Mas o momento decisivo para Maria Antonieta no tribunal da opinião pública pode ter sido a biografia de Antonia Fraser, de 2001, e a subsequente adaptação cinematográfica de Sofia Coppola, vencedora de um Óscar em 2006, protagonizada por Kirsten Dunst, que apresentou um retrato convincente e simpático - embora não acrítico - da antiga rainha. O relato de Fraser sobre Maria Antonieta foi “contado através de uma lente feminina”, explica Grant, que a posicionou como uma noiva-criança casada para obter vantagens políticas aos 14 anos - subitamente com o peso de um império sobre os ombros. “Houve muita empatia”, diz Grant, observando que a exposição do V&A “não teria sido possível” sem isso.

O filme de Sofia Coppola, vencedor de um Óscar em 2006, "Marie Antoinette", baseado na autobiografia de 2001 de Antonia Fraser, foi um momento decisivo no legado da rainha. (Columbia/American Zoetrope/Sony//Shutterstock)

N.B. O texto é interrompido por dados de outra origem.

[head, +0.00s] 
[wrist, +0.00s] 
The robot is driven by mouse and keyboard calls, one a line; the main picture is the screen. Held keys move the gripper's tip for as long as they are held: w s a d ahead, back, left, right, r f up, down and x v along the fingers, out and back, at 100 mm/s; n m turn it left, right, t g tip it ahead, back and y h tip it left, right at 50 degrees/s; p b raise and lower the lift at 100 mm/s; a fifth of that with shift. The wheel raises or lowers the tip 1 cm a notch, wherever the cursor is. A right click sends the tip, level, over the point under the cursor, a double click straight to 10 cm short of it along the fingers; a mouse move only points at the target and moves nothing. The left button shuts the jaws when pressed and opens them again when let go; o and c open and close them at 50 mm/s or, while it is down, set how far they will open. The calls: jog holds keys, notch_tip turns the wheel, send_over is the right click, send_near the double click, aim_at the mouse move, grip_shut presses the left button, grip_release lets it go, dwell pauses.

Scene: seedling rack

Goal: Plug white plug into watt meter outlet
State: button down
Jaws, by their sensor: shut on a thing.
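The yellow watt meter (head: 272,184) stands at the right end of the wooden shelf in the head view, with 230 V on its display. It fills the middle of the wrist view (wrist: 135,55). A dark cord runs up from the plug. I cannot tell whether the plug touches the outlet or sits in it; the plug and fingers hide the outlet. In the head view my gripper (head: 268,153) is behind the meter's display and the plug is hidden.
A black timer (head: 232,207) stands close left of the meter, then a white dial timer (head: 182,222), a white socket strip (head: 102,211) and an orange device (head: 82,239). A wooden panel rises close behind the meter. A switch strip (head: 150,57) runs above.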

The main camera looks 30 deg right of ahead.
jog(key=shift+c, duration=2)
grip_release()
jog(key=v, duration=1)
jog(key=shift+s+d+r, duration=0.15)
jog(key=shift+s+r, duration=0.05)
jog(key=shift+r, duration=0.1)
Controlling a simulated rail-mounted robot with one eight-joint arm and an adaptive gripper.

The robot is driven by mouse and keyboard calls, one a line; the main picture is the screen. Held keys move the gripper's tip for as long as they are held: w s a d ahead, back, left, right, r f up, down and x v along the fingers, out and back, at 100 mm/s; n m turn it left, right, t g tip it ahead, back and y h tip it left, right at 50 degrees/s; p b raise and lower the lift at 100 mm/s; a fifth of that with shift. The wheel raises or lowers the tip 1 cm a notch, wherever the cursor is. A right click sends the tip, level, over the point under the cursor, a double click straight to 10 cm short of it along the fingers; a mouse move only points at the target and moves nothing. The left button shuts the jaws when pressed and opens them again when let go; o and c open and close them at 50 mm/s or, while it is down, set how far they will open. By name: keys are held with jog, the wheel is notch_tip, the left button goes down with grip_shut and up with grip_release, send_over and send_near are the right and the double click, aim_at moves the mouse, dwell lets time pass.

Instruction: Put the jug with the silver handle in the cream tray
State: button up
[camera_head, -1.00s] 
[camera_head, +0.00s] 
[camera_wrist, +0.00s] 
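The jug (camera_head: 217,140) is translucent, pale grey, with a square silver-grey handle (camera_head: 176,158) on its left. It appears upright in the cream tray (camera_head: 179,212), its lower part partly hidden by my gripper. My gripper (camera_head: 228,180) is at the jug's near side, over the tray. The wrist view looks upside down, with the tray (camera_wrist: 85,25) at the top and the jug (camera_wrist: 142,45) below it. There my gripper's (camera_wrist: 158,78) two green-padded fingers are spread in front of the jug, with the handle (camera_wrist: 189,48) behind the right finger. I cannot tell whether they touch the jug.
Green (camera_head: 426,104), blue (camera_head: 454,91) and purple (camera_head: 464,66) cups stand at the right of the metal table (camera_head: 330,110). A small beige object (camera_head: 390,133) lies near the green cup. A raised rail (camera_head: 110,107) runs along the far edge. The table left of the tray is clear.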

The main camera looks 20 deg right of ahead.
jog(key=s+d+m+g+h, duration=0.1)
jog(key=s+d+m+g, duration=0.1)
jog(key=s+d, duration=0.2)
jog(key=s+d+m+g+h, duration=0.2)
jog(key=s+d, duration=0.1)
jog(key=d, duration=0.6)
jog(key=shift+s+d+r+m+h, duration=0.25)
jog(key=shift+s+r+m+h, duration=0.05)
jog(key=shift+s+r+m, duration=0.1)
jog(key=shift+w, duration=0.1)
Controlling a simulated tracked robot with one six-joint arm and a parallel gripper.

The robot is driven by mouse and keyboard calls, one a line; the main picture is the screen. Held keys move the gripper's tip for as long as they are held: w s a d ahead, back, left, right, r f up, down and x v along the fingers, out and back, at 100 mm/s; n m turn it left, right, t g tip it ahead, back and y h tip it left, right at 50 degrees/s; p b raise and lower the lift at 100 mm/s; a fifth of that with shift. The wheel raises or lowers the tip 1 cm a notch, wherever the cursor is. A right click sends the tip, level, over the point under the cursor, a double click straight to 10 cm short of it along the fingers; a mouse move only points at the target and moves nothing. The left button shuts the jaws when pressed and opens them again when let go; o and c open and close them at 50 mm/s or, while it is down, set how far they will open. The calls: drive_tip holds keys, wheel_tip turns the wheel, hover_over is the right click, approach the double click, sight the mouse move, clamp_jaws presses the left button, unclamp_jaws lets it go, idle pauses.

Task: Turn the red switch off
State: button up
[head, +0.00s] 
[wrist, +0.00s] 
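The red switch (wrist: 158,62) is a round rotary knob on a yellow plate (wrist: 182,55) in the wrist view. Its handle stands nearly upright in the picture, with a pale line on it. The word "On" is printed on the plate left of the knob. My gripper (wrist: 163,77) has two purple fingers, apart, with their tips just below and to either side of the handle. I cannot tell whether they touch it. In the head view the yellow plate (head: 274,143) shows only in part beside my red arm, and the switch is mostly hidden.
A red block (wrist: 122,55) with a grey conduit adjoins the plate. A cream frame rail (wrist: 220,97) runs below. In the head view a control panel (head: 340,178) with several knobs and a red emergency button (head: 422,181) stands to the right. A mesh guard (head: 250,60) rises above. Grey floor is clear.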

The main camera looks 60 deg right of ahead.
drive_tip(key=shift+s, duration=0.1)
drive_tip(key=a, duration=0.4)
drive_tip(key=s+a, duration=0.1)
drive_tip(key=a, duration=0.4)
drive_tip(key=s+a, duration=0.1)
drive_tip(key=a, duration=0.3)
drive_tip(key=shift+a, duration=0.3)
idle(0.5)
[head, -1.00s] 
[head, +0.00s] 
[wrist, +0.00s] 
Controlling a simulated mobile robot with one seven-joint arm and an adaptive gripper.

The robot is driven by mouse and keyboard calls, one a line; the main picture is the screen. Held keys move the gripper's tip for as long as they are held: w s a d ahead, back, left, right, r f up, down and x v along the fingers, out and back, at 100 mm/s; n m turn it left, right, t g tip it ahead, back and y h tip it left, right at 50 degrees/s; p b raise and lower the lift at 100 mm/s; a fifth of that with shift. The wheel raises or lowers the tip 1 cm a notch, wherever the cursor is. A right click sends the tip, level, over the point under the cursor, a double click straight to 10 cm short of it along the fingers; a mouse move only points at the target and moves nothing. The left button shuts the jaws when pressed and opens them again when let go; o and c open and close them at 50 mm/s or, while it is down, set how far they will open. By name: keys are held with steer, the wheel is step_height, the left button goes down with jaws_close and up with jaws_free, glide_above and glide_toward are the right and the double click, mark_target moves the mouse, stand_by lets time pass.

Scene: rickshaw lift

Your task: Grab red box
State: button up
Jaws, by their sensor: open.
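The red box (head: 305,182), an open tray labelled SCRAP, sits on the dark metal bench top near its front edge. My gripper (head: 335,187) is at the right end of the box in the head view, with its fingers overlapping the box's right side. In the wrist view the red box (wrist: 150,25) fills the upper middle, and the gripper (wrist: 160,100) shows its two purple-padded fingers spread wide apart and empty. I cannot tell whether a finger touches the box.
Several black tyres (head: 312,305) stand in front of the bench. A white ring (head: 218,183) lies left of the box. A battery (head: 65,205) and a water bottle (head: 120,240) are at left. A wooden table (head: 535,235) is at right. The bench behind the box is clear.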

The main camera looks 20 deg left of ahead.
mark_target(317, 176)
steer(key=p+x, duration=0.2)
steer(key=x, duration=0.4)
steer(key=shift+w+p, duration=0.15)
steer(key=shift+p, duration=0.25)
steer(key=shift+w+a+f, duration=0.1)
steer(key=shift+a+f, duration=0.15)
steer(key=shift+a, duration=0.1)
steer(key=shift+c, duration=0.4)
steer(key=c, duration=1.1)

E embora o filme de Sofia Coppola tenha tomado liberdades criativas, com a sua banda sonora New Romantic e os sapatos Manolo Blahnik feitos à medida, levou a investigação de Fraser a novos públicos. Na opinião de Hannah Strong, crítica de cinema e autora de "Sofia Coppola: Forever Young“, a realizadora - que é filha do célebre cineasta Francis Ford Coppola - pode ter ”ressoado" com a situação da própria Maria Antonieta. “Maria Antonieta era uma jovem mulher que vinha de um enorme privilégio e foi empurrada para uma vida que ela própria nunca perseguiu”, observa Strong. “Penso que (Coppola) se identifica realmente com esta ideia de mulheres na história que foram difamadas ou maltratadas.”

O filme foi um ponto de entrada no mundo de Maria Antonieta para o estilista Jeremy Scott. “A interpretação de Sofia Coppola é tão bonita visualmente”, recorda à CNN por telefone. “As cores, os bonbons.” Para Scott, a empatia captada pelo desempenho de Dunst ofereceu uma perspetiva diferente de Maria Antonieta. “Tenho um fraquinho por ela”, confessa, rindo, dizendo que até teria ajudado a sua malfadada tentativa de fuga de Paris. "Eu teria dito: “Miúda, esconde-te aqui!”

Jeremy Scott desenhou duas coleções inspiradas em Maria Antonieta. A primeira para a sua marca epónima em 2008, e a segunda para a Moschino outono-inverno 2020, aqui apresentada. (Pietro S. D'Aprano/Getty Images)
Em referência à célebre frase "deixem-nos comer bolo", que foi erradamente atribuída a Maria Antonieta mas que rapidamente se tornou sinónimo da sua imagem, Scott desenhou vestidos de noiva com cobertura. (WWD/Penske Media/Getty Images)

Os vestidos de Scott inspirados em Maria Antonieta para o outono-inverno de 2020, os vestidos em camadas com detalhes em glacé como bolos e os vestidos rococó encurtados em minissaias, concebidos para a Moschino, a marca de moda italiana onde foi anteriormente diretor criativo, estão expostos na mostra. “Esse maximalismo, essa frivolidade, esse estilo, há uma alegria nisso”, considera. "É fantasia e frivolidade. Para mim, essa é a espinha dorsal da moda."

Esses vestidos estilo confeitaria estão expostos ao lado de outras interpretações modernas do impecável guarda-roupa da rainha, desde os fatos de Milena Canonero, vencedores de um Óscar para o filme de Sofia Coppola, até aos desenhos de Galliano e Lagerfeld para a Dior e Chanel, respetivamente. O resultado é um impressionante tributo à indumentária que mapeia o impacto duradouro de Maria Antonieta, que Grant atribui ao simples facto de a sua história ser fantástica. "Tudo isto se desenrola num dos episódios mais sísmicos da história, que é a Revolução Francesa. Por isso, penso que é a tempestade perfeita: esta vida trágica e condenada e esta personalidade elegante e incrivelmente brilhante."